_Directive_
Copy out all lines carrying the word "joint".

______________________________

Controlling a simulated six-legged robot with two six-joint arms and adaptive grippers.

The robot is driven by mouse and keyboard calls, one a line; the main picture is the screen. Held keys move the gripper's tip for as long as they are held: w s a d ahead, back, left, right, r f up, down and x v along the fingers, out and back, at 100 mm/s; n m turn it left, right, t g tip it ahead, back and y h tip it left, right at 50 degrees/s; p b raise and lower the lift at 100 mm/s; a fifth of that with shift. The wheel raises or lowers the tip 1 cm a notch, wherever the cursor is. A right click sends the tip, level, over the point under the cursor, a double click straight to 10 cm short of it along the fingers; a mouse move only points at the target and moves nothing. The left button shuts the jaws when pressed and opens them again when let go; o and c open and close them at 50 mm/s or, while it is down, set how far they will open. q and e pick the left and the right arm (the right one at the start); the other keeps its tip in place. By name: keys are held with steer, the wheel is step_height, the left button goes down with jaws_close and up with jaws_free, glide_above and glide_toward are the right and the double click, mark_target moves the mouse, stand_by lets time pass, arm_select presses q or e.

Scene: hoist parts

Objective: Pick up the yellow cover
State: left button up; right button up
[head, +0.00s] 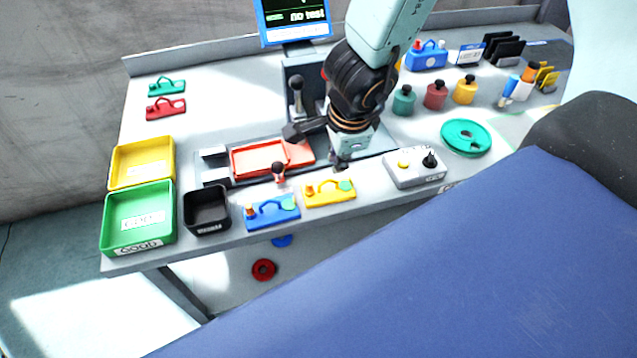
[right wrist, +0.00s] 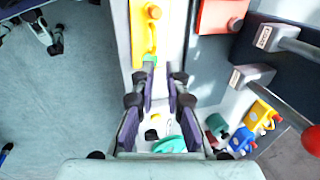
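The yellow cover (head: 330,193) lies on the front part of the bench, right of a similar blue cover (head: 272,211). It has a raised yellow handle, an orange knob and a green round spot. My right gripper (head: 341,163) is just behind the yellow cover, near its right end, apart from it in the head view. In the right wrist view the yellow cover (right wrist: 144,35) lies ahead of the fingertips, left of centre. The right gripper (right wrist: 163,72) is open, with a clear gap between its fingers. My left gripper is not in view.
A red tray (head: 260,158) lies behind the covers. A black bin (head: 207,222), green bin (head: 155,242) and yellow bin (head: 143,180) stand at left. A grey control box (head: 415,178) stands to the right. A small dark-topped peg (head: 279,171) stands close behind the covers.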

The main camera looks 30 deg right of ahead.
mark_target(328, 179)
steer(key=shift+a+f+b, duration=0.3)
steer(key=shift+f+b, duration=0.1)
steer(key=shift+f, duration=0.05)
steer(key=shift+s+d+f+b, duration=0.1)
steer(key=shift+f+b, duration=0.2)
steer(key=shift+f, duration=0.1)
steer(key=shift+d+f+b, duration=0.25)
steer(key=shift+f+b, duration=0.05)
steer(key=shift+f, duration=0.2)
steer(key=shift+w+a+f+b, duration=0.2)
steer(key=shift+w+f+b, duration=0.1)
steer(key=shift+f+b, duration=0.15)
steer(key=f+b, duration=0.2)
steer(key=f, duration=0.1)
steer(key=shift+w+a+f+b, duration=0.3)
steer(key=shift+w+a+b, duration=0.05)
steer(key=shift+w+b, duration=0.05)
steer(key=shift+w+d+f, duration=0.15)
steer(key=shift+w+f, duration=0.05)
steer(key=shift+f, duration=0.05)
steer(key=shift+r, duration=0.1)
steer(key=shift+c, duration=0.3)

______________________________

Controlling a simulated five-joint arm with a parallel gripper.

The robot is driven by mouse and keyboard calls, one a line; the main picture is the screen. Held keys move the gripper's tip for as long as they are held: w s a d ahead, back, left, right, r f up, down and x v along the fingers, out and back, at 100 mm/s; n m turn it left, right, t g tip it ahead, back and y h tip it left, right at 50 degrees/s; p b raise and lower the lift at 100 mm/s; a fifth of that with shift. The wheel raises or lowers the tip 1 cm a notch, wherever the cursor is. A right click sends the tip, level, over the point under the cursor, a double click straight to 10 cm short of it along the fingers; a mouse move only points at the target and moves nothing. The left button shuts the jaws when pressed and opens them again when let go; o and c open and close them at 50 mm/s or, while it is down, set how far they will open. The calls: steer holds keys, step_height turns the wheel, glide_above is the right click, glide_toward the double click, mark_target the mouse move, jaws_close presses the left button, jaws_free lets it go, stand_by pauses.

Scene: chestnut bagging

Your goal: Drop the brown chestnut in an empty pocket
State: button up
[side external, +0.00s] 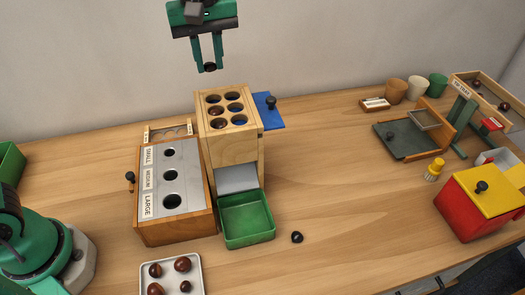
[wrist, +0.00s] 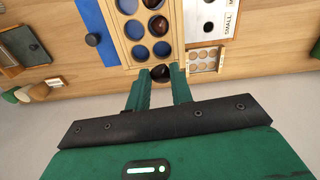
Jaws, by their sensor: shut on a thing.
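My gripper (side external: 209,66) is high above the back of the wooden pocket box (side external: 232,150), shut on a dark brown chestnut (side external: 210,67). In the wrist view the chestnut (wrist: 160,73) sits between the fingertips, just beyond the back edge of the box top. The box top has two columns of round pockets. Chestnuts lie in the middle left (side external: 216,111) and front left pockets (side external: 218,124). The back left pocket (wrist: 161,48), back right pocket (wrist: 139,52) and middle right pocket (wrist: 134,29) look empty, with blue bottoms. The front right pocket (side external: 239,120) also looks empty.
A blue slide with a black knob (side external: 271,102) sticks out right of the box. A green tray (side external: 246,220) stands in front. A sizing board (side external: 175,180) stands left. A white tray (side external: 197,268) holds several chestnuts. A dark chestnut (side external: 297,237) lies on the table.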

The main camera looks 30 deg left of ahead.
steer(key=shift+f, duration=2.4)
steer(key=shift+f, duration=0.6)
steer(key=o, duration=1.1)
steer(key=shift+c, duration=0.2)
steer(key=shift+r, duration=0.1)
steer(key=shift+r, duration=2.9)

______________________________

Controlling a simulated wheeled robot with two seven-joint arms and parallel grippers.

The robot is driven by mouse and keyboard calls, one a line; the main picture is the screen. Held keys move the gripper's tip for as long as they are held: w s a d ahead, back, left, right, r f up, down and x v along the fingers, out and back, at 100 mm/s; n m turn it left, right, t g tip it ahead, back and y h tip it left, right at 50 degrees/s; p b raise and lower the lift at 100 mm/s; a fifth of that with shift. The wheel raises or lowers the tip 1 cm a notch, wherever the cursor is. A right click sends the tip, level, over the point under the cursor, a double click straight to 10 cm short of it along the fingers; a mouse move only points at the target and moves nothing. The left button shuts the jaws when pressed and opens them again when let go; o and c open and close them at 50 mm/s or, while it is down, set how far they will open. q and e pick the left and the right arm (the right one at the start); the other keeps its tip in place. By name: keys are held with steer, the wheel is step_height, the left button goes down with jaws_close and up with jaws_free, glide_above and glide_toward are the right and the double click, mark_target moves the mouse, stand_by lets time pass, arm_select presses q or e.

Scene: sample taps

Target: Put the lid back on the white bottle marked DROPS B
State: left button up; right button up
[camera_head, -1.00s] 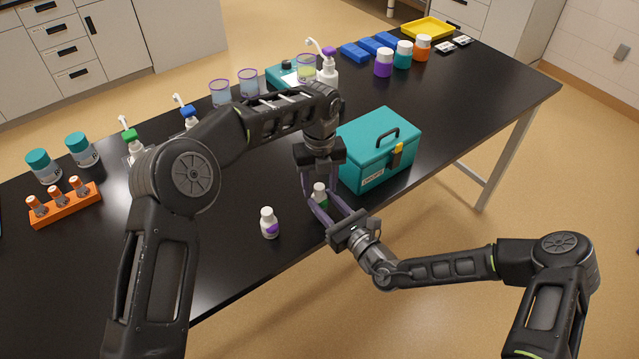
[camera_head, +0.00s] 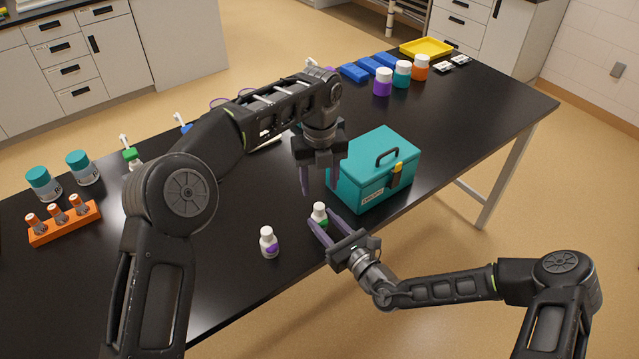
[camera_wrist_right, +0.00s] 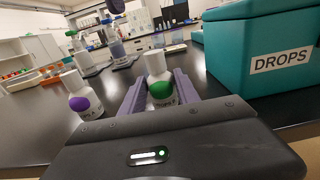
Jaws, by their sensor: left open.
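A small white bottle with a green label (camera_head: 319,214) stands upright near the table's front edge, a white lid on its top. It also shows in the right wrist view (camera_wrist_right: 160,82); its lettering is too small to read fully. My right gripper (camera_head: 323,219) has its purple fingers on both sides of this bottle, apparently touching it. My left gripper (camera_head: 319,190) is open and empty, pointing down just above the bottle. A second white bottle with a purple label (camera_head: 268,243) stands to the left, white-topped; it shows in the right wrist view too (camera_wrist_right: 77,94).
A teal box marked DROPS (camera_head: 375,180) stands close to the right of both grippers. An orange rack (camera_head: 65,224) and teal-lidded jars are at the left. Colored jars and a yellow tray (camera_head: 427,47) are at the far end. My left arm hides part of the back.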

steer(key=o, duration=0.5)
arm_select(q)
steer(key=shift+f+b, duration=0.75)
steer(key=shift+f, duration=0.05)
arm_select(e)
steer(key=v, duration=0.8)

______________________________

_Response_
Controlling a simulated six-legged robot with two six-joint arms and adaptive grippers.
Controlling a simulated five-joint arm with a parallel gripper.
Controlling a simulated wheeled robot with two seven-joint arms and parallel grippers.

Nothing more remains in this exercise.